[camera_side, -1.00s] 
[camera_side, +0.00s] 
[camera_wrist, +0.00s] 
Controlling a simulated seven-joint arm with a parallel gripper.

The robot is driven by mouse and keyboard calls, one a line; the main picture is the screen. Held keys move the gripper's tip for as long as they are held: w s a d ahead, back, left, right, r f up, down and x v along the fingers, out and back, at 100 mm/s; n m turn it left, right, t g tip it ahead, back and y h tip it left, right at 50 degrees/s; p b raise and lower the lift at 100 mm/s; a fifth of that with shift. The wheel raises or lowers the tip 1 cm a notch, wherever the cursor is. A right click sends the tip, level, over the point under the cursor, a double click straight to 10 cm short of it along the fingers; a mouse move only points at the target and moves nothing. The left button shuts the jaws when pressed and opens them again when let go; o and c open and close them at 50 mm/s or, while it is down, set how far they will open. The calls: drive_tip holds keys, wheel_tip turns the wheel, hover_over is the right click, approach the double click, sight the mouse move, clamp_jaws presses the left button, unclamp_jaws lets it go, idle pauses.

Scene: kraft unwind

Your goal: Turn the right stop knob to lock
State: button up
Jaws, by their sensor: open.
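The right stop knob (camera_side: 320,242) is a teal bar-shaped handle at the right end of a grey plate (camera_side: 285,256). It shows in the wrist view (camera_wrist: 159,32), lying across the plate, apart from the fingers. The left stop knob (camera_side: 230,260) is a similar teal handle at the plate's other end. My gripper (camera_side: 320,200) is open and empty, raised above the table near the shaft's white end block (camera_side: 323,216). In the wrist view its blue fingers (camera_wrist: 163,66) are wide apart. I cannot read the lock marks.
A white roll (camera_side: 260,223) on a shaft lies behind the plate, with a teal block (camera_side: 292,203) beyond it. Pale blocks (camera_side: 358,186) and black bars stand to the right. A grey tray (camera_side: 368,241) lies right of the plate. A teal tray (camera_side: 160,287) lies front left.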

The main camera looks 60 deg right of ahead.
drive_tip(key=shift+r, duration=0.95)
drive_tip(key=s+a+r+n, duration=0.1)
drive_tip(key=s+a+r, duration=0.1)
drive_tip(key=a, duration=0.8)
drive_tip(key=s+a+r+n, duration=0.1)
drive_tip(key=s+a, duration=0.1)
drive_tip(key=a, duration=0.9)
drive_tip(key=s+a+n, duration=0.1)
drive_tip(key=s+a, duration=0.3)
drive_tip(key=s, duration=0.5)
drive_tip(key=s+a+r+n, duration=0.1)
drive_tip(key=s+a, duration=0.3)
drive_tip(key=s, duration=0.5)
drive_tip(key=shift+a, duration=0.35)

■ ■ ■ ■

*GIVEN PROBLEM*:
Set down every line of the listing above again, exactly as given.

*ANSWER TO THE PROBLEM*:
[camera_side, -1.00s] 
[camera_side, +0.00s] 
[camera_wrist, +0.00s] 
Controlling a simulated seven-joint arm with a parallel gripper.

The robot is driven by mouse and keyboard calls, one a line; the main picture is the screen. Held keys move the gripper's tip for as long as they are held: w s a d ahead, back, left, right, r f up, down and x v along the fingers, out and back, at 100 mm/s; n m turn it left, right, t g tip it ahead, back and y h tip it left, right at 50 degrees/s; p b raise and lower the lift at 100 mm/s; a fifth of that with shift. The wheel raises or lowers the tip 1 cm a notch, wherever the cursor is. A right click sends the tip, level, over the point under the cursor, a double click straight to 10 cm short of it along the fingers; a mouse move only points at the target and moves nothing. The left button shuts the jaws when pressed and opens them again when let go; o and c open and close them at 50 mm/s or, while it is down, set how far they will open. The calls: drive_tip holds keys, wheel_tip turns the wheel, hover_over is the right click, approach the double click, sight the mouse move, clamp_jaws presses the left button, unclamp_jaws lets it go, idle pauses.

Scene: kraft unwind

Your goal: Turn the right stop knob to lock
State: button up
Jaws, by their sensor: open.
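The right stop knob (camera_side: 320,242) is a teal bar-shaped handle at the right end of a grey plate (camera_side: 285,256). It shows in the wrist view (camera_wrist: 159,32), lying across the plate, apart from the fingers. The left stop knob (camera_side: 230,260) is a similar teal handle at the plate's other end. My gripper (camera_side: 320,200) is open and empty, raised above the table near the shaft's white end block (camera_side: 323,216). In the wrist view its blue fingers (camera_wrist: 163,66) are wide apart. I cannot read the lock marks.
A white roll (camera_side: 260,223) on a shaft lies behind the plate, with a teal block (camera_side: 292,203) beyond it. Pale blocks (camera_side: 358,186) and black bars stand to the right. A grey tray (camera_side: 368,241) lies right of the plate. A teal tray (camera_side: 160,287) lies front left.

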The main camera looks 60 deg right of ahead.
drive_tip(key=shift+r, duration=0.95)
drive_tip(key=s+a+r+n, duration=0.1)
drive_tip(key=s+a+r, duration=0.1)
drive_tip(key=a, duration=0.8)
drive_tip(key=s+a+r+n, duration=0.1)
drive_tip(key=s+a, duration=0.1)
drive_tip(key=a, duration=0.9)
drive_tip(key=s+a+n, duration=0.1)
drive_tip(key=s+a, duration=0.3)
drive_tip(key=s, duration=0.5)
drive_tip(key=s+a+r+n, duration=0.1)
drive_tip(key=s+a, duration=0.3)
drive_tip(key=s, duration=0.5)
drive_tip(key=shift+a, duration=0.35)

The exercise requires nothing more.